A next step was Paris, where he studied with the eminent composition teacher Nadia Boulanger from 1963 to 1965, analysing scores of Johann Sebastian Bach (The Well-Tempered Clavier), Wolfgang Amadeus Mozart (the Piano Concertos) and Beethoven. Glass later stated in his autobiography Music by Philip Glass (1987) that the new music performed at Pierre Boulez's Domaines Musicale concerts in Paris lacked any excitement for him (with notable exceptions of the music by John Cage and Morton Feldman), but he was deeply impressed by performances of new plays at Jean-Louis Barrault's Odéon theatre and the films of the French New Wave, by auteurs such as Jean-Luc Godard and François Truffaut.
After the work with Ravi Shankar in France on a film score (Chappaqua), Glass travelled, mainly for religious reasons, to north India in 1966, where he came in contact with Tibetan refugees.

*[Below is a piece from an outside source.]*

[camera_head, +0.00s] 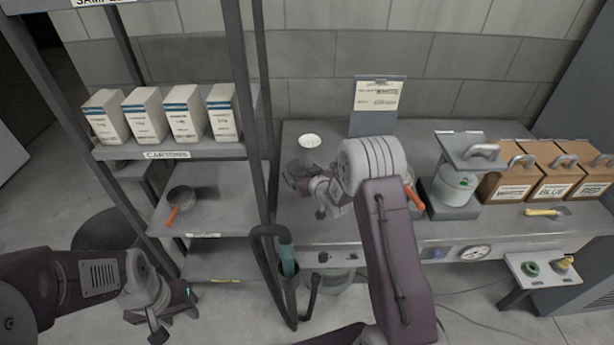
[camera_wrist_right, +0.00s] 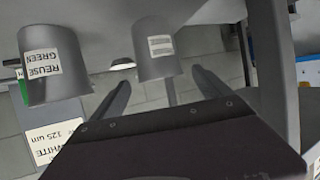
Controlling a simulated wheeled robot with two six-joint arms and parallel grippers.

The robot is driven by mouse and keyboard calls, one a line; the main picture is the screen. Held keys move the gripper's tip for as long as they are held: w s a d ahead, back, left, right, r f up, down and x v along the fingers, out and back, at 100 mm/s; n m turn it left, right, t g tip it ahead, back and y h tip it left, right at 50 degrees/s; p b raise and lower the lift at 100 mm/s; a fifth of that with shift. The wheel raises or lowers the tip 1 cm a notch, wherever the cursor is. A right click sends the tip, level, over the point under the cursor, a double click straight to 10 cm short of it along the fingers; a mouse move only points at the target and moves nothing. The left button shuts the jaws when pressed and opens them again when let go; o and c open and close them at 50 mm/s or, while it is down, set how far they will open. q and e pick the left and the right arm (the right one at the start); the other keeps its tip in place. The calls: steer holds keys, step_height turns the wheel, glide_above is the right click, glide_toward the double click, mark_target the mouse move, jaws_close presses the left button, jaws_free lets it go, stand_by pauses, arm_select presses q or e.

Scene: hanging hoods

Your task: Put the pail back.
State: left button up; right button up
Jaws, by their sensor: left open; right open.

He became a Buddhist, and met Tenzin Gyatso, the 14th Dalai Lama, in 1972.
His distinctive style arose from his work with Ravi Shankar and his perception of rhythm in Indian music as being entirely additive. When he returned home he renounced all his earlier compositions which were written in a moderately modern style comparable to the music of Darius Milhaud, Aaron Copland and Samuel Barber, and began writing austere pieces based on additive rhythms and a sense of time influenced by Samuel Beckett, whose work he encountered when he was writing for experimental theater. The first of the early pieces in this minimalist idiom was the music for a production of Beckett's play Comédie, 1963, in 1965 for two soprano saxophones, a fourth was a string quartet (No.1, 1966).
Minimalism: From Strung Out to Music in 12 Parts
Finding little sympathy from traditional performers and performance spaces, Glass eventually formed an ensemble in New York City in the late 60s with fellow ex-students Steve Reich, Jon Gibson and others, and began performing mainly in art galleries. These galleries were the only real connection between musical minimalism and minimalist visual art — apart from personal friendships with visual artists, who had similar aesthetic interests, and were supporting Glass's and Reich's musical activities (and often made the posters for concerts).
The first concert of Philip Glass's new music was at Jonas Mekas's Film-Makers Cinematheque in 1968. This concert included Music in the shape of a square for two flutes (an homage to Erik Satie, performed by Glass and Gibson) and Strung Out for amplified solo violin (performed by the violinist Pixley-Rothschild). The musical scores were tacked on the wall, and the performers had to move while playing. Glass's new works met with a very enthusiastic response by the open-minded audience which consisted mainly of visual and performance artists, who were highly sympathetic to Glass's reductive approach.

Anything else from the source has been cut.